Seit der Herabstufung Griechenlands am 14. Juni und der zwar erst etwas später bekannt gegebenen, aber nichtsdestotrotz vorhersehbaren Entscheidung vieler Indexanbieter, die griechischen Anleihen aus ihren Produkten zu entfernen, stiegen deren Renditen deutlich an. So rentierten zehnjährige Anleihen aus Athen noch am Abend des 14. Juni bei 8.33 Prozent, nur um wenige Tage später bis auf 10,65 Prozent anzusteigen. Rechnet man diese Werte einmal am Beispiel der  Griechenland-Anleihe mit Laufzeit bis 19.06.2020 (Nominalzins 6,25 Prozent) in greifbare Zahlen um, so hat ein Investor, der nominal 10.000 Euro jener Anleihe vor der Herabstufung durch Moody's bei einer Rendite von 8,33 Prozent zum Kurs von 86.11 erworben und zum nachfolgenden Renditehoch am 29.06. bei 10,65 Prozent beziehungsweise 73.58 im Kurs wieder verkauft hat, 1.253 Euro verloren. Über diesen Verlust trösten auch 25,69 Euro aufgelaufener Stückzinsen nicht hinweg.

Auch die Europäische Zentralbank, die seit geraumer Zeit Staatsanleihen der Euro-Zone aufkauft, konnte mit ihren Maßnahmen diese Entwicklung nicht verhindern. Seit die Rendite zehnjähriger griechischer Anleihen von ihrem Anfang Mai erreichten Hoch bei annähernd zwölf Prozent im Gefolge der Ankündigung der Europäischen Zentralbank (EZB) bis auf knapp unter 6.5 Prozent sank, ist sie peu à peu wieder angestiegen. Ist dies nun ein Beweis dafür, dass die Maßnahmen der Notenbank am Markt wirkungslos verpuffen? Ich denke nicht.

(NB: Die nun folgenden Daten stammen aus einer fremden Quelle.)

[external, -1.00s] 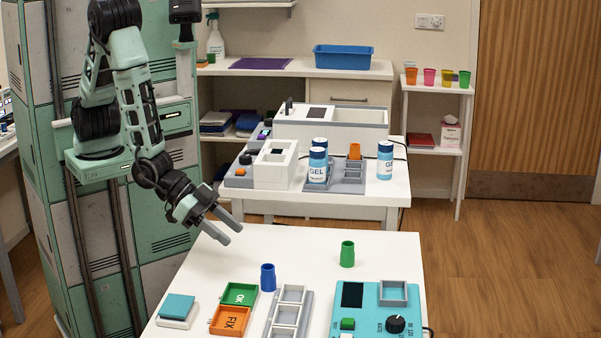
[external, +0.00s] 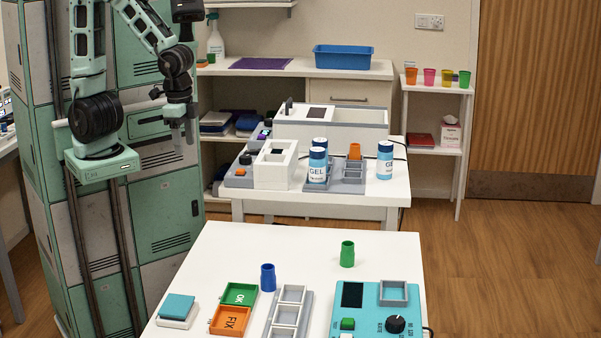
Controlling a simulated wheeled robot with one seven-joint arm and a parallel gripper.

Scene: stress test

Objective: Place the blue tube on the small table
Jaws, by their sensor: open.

Griechische Anleihen stünden ohne die Unterstützung der Notenbank vermutlich deutlich schlechter da. Im Übrigen kann und will die EZB sicherlich nicht das gesamte Angebot absorbieren, das auf Grund des Ausscheidens der Hellenen aus den verschiedenen Government Bond Indizes zwischenzeitlich auf den Markt gekommen ist.

Ausdauer gefragt

Wie schon in einer meiner früheren Kolumnen an dieser Stelle erwähnt, bedarf es eines etwas längeren Atems, bis die drastischen Sparmaßnahmen der griechischen Regierung ihre Wirkung entfalten und damit auch das Vertrauen der Anleger in die Anleihen des Landes zurückkehrt. Dass das geschehen wird, steht für mich - als unverbesserlichem Optimisten - außer Zweifel. Und dann werden die griechischen Bonds auch wieder in jene Indizes zurückkehren, aus denen sie in der vergangenen Woche so unsanft entfernt wurden. Spätestens an diesem Tage werde ich meine alte Demis-Roussos-Scheibe wieder hervorkramen und das Lied "Wenn ich wiederkomm" abspielen, dessen letzte Zeilen lauten: "Wenn ich wiederkomm, Freunde, dann kann nichts mehr uns trennen, und die schöne Zeit geht nie wieder vorbei!"

Hinweis: Herr Engelmann ist Mitarbeiter der Citigroup in Deutschland. Der von ihm verfasste Artikel gibt allein seine persönliche Meinung wieder und ist keine Analyse, Beratung oder Empfehlung der Citigroup.